Aim. Extract, exactly as written, all lines of the material below from the line that includes "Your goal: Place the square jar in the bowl" through its last line.

[Records of robot episodes]
#####

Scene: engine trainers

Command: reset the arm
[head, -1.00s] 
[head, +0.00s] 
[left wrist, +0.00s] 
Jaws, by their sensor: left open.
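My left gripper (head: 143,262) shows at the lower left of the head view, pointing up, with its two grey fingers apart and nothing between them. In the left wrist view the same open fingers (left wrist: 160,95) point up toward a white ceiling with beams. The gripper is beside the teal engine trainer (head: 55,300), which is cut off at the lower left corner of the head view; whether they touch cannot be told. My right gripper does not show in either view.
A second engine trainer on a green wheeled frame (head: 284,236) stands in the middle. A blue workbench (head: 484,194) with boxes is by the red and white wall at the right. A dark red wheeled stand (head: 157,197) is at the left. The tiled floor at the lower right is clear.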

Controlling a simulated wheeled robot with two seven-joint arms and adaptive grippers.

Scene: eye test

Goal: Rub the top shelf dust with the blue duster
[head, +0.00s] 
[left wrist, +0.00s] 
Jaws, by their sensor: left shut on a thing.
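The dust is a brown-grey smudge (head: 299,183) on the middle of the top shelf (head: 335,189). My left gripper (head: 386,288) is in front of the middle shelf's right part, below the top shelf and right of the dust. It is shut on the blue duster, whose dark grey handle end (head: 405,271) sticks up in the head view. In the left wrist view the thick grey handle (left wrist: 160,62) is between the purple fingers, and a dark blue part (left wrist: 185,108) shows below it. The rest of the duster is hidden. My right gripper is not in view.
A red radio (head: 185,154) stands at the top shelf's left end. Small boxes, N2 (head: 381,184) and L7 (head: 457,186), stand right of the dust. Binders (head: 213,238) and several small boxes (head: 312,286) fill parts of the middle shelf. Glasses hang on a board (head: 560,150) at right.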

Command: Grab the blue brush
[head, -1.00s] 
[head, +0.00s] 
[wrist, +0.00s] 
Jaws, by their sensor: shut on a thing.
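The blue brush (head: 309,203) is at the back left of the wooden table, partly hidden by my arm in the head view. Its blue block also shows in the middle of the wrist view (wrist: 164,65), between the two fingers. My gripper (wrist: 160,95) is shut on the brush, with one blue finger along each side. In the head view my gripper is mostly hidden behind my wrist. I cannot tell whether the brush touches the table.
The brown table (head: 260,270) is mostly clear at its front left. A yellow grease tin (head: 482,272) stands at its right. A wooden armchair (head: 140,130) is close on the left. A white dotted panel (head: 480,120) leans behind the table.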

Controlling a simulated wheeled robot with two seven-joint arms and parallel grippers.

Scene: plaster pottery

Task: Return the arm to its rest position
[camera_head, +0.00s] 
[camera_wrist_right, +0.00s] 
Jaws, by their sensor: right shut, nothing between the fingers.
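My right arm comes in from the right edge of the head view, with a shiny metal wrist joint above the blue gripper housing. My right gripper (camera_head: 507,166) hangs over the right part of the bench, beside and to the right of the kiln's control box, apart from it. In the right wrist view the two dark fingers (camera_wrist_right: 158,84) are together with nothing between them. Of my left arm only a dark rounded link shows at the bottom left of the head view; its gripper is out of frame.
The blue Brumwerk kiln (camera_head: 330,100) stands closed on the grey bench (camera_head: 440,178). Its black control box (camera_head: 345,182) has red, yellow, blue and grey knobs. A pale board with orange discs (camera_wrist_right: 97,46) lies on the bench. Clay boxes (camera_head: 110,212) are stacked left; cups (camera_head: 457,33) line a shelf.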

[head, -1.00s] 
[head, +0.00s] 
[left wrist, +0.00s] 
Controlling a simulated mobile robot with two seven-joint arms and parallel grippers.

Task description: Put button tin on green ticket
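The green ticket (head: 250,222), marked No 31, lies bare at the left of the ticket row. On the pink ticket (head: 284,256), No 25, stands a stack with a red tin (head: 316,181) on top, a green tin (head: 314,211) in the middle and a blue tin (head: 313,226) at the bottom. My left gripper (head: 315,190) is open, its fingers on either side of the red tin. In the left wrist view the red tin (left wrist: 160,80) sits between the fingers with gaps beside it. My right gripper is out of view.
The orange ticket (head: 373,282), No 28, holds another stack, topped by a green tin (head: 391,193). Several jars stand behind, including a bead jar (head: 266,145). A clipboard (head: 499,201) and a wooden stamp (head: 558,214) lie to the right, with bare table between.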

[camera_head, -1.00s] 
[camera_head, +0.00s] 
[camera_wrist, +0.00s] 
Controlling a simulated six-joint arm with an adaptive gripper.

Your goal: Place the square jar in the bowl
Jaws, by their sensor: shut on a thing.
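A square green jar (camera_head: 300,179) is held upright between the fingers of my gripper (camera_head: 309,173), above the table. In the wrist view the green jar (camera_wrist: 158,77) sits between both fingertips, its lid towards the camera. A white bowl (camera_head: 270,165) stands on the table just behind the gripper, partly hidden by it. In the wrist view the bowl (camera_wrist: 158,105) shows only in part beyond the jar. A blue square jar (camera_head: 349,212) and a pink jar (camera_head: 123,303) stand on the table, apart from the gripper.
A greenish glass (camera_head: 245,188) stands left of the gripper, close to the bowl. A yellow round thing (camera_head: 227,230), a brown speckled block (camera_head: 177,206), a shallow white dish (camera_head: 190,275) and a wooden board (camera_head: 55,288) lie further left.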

#####

Answer to this task.
Your goal: Place the square jar in the bowl
Jaws, by their sensor: shut on a thing.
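A square green jar (camera_head: 300,179) is held upright between the fingers of my gripper (camera_head: 309,173), above the table. In the wrist view the green jar (camera_wrist: 158,77) sits between both fingertips, its lid towards the camera. A white bowl (camera_head: 270,165) stands on the table just behind the gripper, partly hidden by it. In the wrist view the bowl (camera_wrist: 158,105) shows only in part beyond the jar. A blue square jar (camera_head: 349,212) and a pink jar (camera_head: 123,303) stand on the table, apart from the gripper.
A greenish glass (camera_head: 245,188) stands left of the gripper, close to the bowl. A yellow round thing (camera_head: 227,230), a brown speckled block (camera_head: 177,206), a shallow white dish (camera_head: 190,275) and a wooden board (camera_head: 55,288) lie further left.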

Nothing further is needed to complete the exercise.